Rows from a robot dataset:
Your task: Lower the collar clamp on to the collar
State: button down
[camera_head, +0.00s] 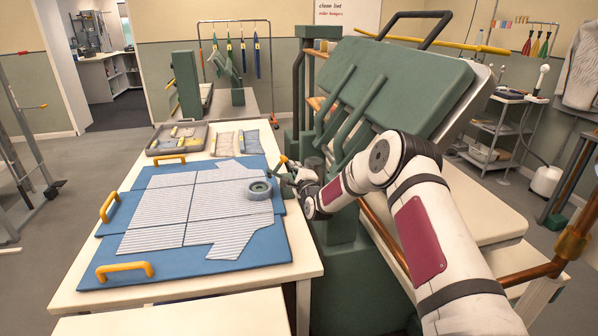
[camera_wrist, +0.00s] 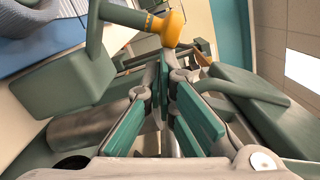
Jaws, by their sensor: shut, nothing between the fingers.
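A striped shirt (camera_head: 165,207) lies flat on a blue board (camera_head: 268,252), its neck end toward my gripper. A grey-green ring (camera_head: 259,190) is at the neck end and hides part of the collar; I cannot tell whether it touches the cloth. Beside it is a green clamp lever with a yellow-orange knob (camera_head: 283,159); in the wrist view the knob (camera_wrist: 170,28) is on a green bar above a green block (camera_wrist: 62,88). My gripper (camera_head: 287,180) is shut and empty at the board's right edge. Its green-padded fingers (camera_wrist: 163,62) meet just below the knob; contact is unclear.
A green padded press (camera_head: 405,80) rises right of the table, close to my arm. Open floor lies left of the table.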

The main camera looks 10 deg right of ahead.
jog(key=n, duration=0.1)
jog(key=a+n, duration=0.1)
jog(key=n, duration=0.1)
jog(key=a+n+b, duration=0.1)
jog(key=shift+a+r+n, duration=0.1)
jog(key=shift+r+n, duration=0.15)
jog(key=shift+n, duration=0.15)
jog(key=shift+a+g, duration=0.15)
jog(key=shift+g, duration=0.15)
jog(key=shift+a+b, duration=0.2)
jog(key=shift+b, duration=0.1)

--

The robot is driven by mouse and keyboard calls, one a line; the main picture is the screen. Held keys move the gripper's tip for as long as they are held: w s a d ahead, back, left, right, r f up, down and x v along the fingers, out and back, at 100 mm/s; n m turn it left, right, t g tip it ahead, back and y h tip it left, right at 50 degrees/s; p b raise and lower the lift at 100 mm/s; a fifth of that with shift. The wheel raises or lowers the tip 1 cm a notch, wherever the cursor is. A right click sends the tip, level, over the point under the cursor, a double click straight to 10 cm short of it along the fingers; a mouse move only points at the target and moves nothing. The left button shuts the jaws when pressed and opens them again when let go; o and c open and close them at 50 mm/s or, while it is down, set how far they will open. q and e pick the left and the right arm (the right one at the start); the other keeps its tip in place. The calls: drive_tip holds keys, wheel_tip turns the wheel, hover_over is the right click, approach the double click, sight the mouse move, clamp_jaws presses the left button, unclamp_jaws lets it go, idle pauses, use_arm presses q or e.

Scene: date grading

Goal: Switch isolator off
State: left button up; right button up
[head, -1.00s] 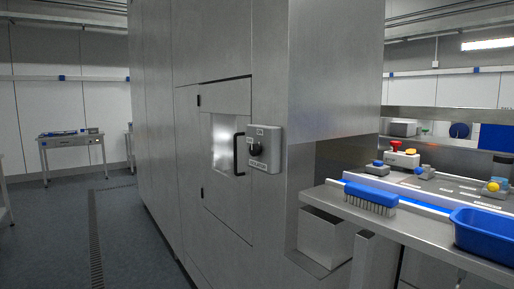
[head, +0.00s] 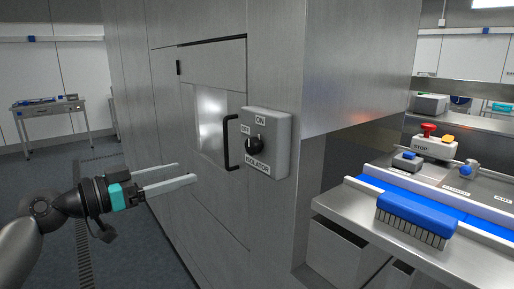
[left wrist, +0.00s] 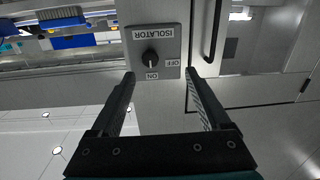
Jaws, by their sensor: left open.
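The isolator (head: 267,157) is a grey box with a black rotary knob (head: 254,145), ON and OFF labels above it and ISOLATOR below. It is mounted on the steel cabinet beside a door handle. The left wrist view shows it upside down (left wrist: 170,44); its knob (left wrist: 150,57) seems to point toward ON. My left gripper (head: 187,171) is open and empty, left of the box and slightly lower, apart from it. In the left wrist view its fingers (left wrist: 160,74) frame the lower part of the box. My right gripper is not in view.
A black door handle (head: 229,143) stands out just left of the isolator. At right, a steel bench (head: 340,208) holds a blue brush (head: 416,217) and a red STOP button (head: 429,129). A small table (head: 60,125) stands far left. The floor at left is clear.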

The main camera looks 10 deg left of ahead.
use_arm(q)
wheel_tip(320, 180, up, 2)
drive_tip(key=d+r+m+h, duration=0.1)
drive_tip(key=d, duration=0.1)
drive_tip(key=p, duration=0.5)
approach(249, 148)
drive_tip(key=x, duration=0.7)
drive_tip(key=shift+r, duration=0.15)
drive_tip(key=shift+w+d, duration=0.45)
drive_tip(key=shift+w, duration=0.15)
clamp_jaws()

## BRIEF
Copy nothing but the lines above that run from the one with "Goal: Switch isolator off" to the one with "[left wrist, +0.00s]", ends included; pictures stay out.

## EXPECTED OUTPUT
Goal: Switch isolator off
State: left button up; right button up
[head, -1.00s] 
[head, +0.00s] 
[left wrist, +0.00s] 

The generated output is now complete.